En 1378 la presión popular sobre los cardenales reunidos en Roma derivó en la elección de Urbano VI. Su carácter reformista y autoritario provocó que muchos cardenales declararan inválida su elección y eligieran a Clemente VII, que se instaló en Aviñón. Así, con las dos sedes, comenzó el Cisma de Occidente.

Pronto habría un tercer papa, en Pisa, y tres cónclaves simultáneos, tres sedes y tres versiones de la misma Iglesia.

La unidad se recuperó décadas más tarde, en el Concilio de Constanza (1414–1418). Ahí, Gregorio XII (sucesor de Urbano VI) renunció, Juan XXIII (sucesor de Alejandro V, el papa de Pisa) fue depuesto y Benedicto XIII (sucesor de Clemente VII) quedó solo.

Finalmente, el cónclave de 1417 eligió a Martín V y cerró una herida que había afectado a toda la cristiandad.

Veneno, veto y humo en la historia del cónclave

En el Renacimiento los cónclaves se transformaron en luchas de poder. En 1492 Rodrigo Borgia fue elegido papa y adoptó el nombre de Alejandro VI, tras una campaña de compra de votos tan pública como eficaz. Prometió cargos, diócesis, rentas e influencias. Su elección marcó el apogeo de los Borgia, una familia que convirtió el papado en el centro de una política dinástica.

Como pontífice, Alejandro VI consolidó el poder territorial del Vaticano, pero también convirtió a sus hijos, especialmente a César Borgia, en agentes de ambición y violencia.

La curia papal funcionaba en este contexto como una sede cortesana más del Renacimiento. Johannes Burchard, maestro de ceremonias, documentó con crudeza las intrigas, rituales y escándalos de aquel pontificado.

En agosto de 1503, tras una cena con varios cardenales, Alejandro VI y su hijo enfermaron gravemente. Una de las teorías que se barajan es que el veneno que debía eliminar a un rival se introdujo por error en la copa del papa. El pontífice murió. César sobrevivió, pero su poder se fue debilitando.

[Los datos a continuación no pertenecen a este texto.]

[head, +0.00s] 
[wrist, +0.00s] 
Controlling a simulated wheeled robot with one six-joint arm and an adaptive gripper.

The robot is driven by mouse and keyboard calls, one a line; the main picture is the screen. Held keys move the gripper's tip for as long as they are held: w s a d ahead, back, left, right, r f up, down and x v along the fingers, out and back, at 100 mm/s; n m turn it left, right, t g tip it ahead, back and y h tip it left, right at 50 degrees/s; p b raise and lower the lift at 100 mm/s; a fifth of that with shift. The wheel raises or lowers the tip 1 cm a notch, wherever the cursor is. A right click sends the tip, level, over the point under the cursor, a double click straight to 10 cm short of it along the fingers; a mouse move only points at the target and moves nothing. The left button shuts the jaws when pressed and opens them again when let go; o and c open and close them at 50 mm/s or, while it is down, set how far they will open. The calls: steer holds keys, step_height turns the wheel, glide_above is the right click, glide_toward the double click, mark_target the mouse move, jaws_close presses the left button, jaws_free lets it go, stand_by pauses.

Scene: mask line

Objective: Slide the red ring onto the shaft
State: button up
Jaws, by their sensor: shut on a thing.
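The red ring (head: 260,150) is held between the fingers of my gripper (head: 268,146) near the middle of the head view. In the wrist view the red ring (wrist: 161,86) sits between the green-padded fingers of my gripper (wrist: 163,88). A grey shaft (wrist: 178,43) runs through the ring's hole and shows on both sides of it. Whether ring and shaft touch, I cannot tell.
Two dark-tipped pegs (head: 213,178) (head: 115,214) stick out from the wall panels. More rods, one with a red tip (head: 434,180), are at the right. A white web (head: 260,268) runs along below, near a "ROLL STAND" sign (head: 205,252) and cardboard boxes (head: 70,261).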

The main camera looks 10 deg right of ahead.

El papa Pío III fue elegido en septiembre de 1503 como sucesor de Alejandro VI. Su nombramiento respondió más a un intento de equilibrio entre facciones que a una apuesta a largo plazo. Su salud, ya deteriorada antes del cónclave, se agravó rápidamente. Apenas 26 días después concluyó su pontificado, sin que pudiera adoptar decisiones significativas. Su muerte reabrió de inmediato las maniobras entre cardenales, en un momento especialmente inestable para la curia.

Cuatro siglos más tarde, persistían las interferencias externas en la elección papal. El emperador Francisco José I intervino en el cónclave de 1903 invocando el ius exclusivae (derecho de veto papal) para impedir la elección del cardenal Mariano Rampolla. El colegio cardenalicio rechazó formalmente el veto, pero su efecto fue decisivo. La presión derivó en la elección de Giuseppe Sarto, proclamado como Pío X. La elección marcó el fin de este privilegio secular, que no volvió a ejercerse en ningún otro cónclave.

El humo y la elección invisible

Hasta el cónclave de 1903, no existía una distinción clara en los colores del humo, que podía aparecer blanquecino u oscuro. En algunas ocasiones –como en la elección de Pío X– ni siquiera había habido humo.

La diferenciación oficial entre la fumata blanca, que anuncia la elección, y la negra, que indica un resultado fallido, se estableció por primera vez en el cónclave de 1914, en el que fue elegido Benedicto XV.

El cónclave no es una mera tradición conservada por la inercia. Es el momento en que la Iglesia se repliega sobre sí misma, suspende su visibilidad pública y traslada toda su autoridad a una asamblea cerrada, con reglas estrictas, sin cámaras, sin declaraciones, sin discursos.

Desde el siglo XIII, su arquitectura simbólica –el encierro, la votación secreta, la quema de papeletas, el humo– no ha cambiado sustancialmente, y sigue cumpliendo la misma función: proteger la decisión que definirá el rumbo de la Iglesia católica en el mundo.

La historia demuestra que estos procesos no están exentos de tensiones. Ha habido elecciones pactadas para garantizar una transición breve, y otras que abrieron el camino a reformas de largo alcance. En algunos casos, incluso, el papa elegido encarnaba un proyecto eclesial cuya magnitud solo se entendió años después.

El humo que emana de la Capilla Sixtina no explica, solo informa. Durante siglos, ha sido ambiguo, equívoco o prematuro. Pero una vez que sale blanco, se dirige la mirada hacia el balcón. El “Habemus Papam” es el inicio de una etapa cuya dirección aún nadie puede anticipar.

Cuando el camarlengo (el encargado de gestionar los asuntos de la Iglesia durante la sede vacante) pronuncie la fórmula “Extra omnes” se activará una liturgia institucional que ha resistido guerras, cismas, epidemias, cambios de época y colapsos políticos. Y una vez más, todo dependerá de lo que ocurra dentro de esas paredes.